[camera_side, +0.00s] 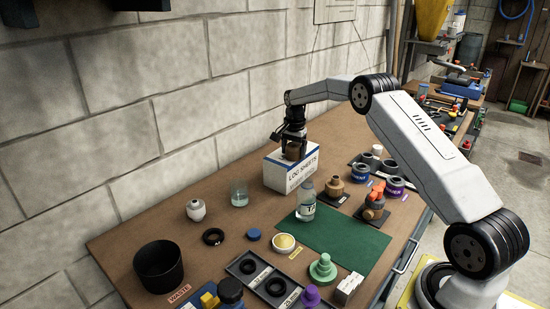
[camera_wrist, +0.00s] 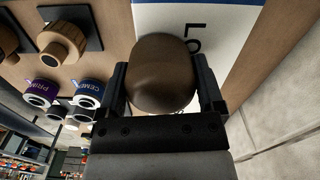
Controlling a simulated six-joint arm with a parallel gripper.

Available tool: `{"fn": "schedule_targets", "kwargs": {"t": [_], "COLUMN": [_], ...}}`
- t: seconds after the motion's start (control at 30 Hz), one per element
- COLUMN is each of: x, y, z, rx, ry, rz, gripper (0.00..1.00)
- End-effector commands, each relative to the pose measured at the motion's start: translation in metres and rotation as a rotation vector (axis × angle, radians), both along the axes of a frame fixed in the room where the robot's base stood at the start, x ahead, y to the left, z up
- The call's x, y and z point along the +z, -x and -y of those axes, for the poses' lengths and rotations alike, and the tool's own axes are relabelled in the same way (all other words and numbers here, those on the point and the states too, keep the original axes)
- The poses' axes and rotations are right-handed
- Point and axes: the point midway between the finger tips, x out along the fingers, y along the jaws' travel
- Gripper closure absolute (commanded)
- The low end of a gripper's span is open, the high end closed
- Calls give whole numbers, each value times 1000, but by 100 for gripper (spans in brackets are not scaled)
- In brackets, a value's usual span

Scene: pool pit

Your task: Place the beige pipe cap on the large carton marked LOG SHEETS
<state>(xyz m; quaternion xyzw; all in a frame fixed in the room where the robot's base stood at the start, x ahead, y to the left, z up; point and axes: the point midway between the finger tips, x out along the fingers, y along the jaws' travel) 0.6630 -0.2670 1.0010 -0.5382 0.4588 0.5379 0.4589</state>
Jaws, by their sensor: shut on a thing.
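The large carton marked LOG SHEETS (camera_side: 290,174) is a white box with a blue stripe, standing on the bench near the wall. Its white top with a blue edge also shows in the wrist view (camera_wrist: 222,40). My gripper (camera_side: 292,146) is over the carton top, pointing down. It is shut on a rounded brown-beige cap (camera_wrist: 162,76), which sits between both fingers in the wrist view. In the side view the cap (camera_side: 293,153) is dark and partly hidden by the fingers. It is at the carton's top face; I cannot tell whether it touches.
A clear bottle (camera_side: 306,200) stands close in front of the carton, and a glass beaker (camera_side: 239,194) stands to its left. Tan fittings (camera_side: 335,187) and purple-and-blue labelled cans (camera_side: 394,187) are to the right. The green mat (camera_side: 335,240) has bare room.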

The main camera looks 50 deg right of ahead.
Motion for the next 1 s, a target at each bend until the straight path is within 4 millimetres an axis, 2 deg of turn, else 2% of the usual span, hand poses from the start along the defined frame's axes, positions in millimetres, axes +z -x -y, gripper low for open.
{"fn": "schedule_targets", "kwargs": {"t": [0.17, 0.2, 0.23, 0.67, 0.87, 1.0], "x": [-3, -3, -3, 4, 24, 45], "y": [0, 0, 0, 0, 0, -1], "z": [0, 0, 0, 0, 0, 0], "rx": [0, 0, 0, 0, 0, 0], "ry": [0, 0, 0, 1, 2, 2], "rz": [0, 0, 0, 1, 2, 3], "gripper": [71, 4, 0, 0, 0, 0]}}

━━━

◆ JOB
Set down all the data again exactly as above, pictures excluded.

◆ ANSWER TO THIS EXERCISE
[camera_side, +0.00s] 
[camera_wrist, +0.00s] 
Controlling a simulated six-joint arm with a parallel gripper.

Available tool: `{"fn": "schedule_targets", "kwargs": {"t": [_], "COLUMN": [_], ...}}`
- t: seconds after the motion's start (control at 30 Hz), one per element
- COLUMN is each of: x, y, z, rx, ry, rz, gripper (0.00..1.00)
- End-effector commands, each relative to the pose measured at the motion's start: translation in metres and rotation as a rotation vector (axis × angle, radians), both along the axes of a frame fixed in the room where the robot's base stood at the start, x ahead, y to the left, z up
- The call's x, y and z point along the +z, -x and -y of those axes, for the poses' lengths and rotations alike, and the tool's own axes are relabelled in the same way (all other words and numbers here, those on the point and the states too, keep the original axes)
- The poses' axes and rotations are right-handed
- Point and axes: the point midway between the finger tips, x out along the fingers, y along the jaws' travel
- Gripper closure absolute (commanded)
- The low end of a gripper's span is open, the high end closed
- Calls give whole numbers, each value times 1000, but by 100 for gripper (spans in brackets are not scaled)
- In brackets, a value's usual span

Scene: pool pit

Your task: Place the beige pipe cap on the large carton marked LOG SHEETS
<state>(xyz m; quaternion xyzw; all in a frame fixed in the room where the robot's base stood at the start, x ahead, y to the left, z up; point and axes: the point midway between the finger tips, x out along the fingers, y along the jaws' travel) 0.6630 -0.2670 1.0010 -0.5382 0.4588 0.5379 0.4589</state>
Jaws, by their sensor: shut on a thing.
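The large carton marked LOG SHEETS (camera_side: 290,174) is a white box with a blue stripe, standing on the bench near the wall. Its white top with a blue edge also shows in the wrist view (camera_wrist: 222,40). My gripper (camera_side: 292,146) is over the carton top, pointing down. It is shut on a rounded brown-beige cap (camera_wrist: 162,76), which sits between both fingers in the wrist view. In the side view the cap (camera_side: 293,153) is dark and partly hidden by the fingers. It is at the carton's top face; I cannot tell whether it touches.
A clear bottle (camera_side: 306,200) stands close in front of the carton, and a glass beaker (camera_side: 239,194) stands to its left. Tan fittings (camera_side: 335,187) and purple-and-blue labelled cans (camera_side: 394,187) are to the right. The green mat (camera_side: 335,240) has bare room.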

The main camera looks 50 deg right of ahead.
Motion for the next 1 s, a target at each bend until the straight path is within 4 millimetres an axis, 2 deg of turn, else 2% of the usual span, hand poses from the start along the defined frame's axes, positions in millimetres, axes +z -x -y, gripper low for open.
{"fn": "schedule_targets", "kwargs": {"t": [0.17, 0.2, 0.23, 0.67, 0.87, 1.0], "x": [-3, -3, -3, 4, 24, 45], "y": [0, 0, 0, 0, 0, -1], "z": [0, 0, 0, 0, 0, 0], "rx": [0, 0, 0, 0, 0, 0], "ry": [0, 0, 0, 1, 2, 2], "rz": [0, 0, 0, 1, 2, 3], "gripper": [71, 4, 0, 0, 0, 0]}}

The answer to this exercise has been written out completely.